▸ REQUIREMENTS: Transcribe everything in the data word for word. Pictures are left out.

═══

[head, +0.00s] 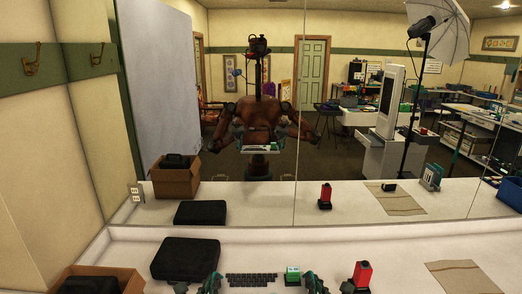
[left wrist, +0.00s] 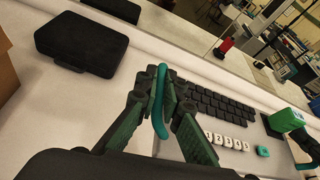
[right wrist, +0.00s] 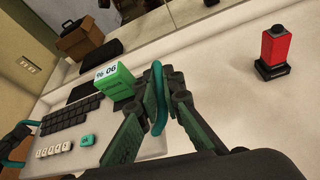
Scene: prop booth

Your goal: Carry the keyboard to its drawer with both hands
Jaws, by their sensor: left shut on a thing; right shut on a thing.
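The keyboard (head: 252,280) has black keys, a row of white number keys, a teal key and a green block (head: 292,272) on its right part. It lies roughly level between my grippers. A teal loop handle (left wrist: 159,105) is at its left end and another (right wrist: 155,95) at its right end. My left gripper (head: 211,284) is shut on the left handle, and my right gripper (head: 315,284) on the right handle. In the mirror, the keyboard appears held before my body. I cannot make out its drawer.
A black case (head: 186,258) and a cardboard box (head: 122,275) with a dark thing inside stand on the left of the white counter (head: 330,240). A red bottle-like thing (head: 362,274) and a brown sheet (head: 465,277) are on the right. A mirror (head: 350,160) rises behind.

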═══

▸ RESPONSE TO THIS TASK:
[head, +0.00s] 
[left wrist, +0.00s] 
[right wrist, +0.00s] 
Scene: prop booth

Your goal: Carry the keyboard to its drawer with both hands
Jaws, by their sensor: left shut on a thing; right shut on a thing.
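The keyboard (head: 252,280) has black keys, a row of white number keys, a teal key and a green block (head: 292,272) on its right part. It lies roughly level between my grippers. A teal loop handle (left wrist: 159,105) is at its left end and another (right wrist: 155,95) at its right end. My left gripper (head: 211,284) is shut on the left handle, and my right gripper (head: 315,284) on the right handle. In the mirror, the keyboard appears held before my body. I cannot make out its drawer.
A black case (head: 186,258) and a cardboard box (head: 122,275) with a dark thing inside stand on the left of the white counter (head: 330,240). A red bottle-like thing (head: 362,274) and a brown sheet (head: 465,277) are on the right. A mirror (head: 350,160) rises behind.

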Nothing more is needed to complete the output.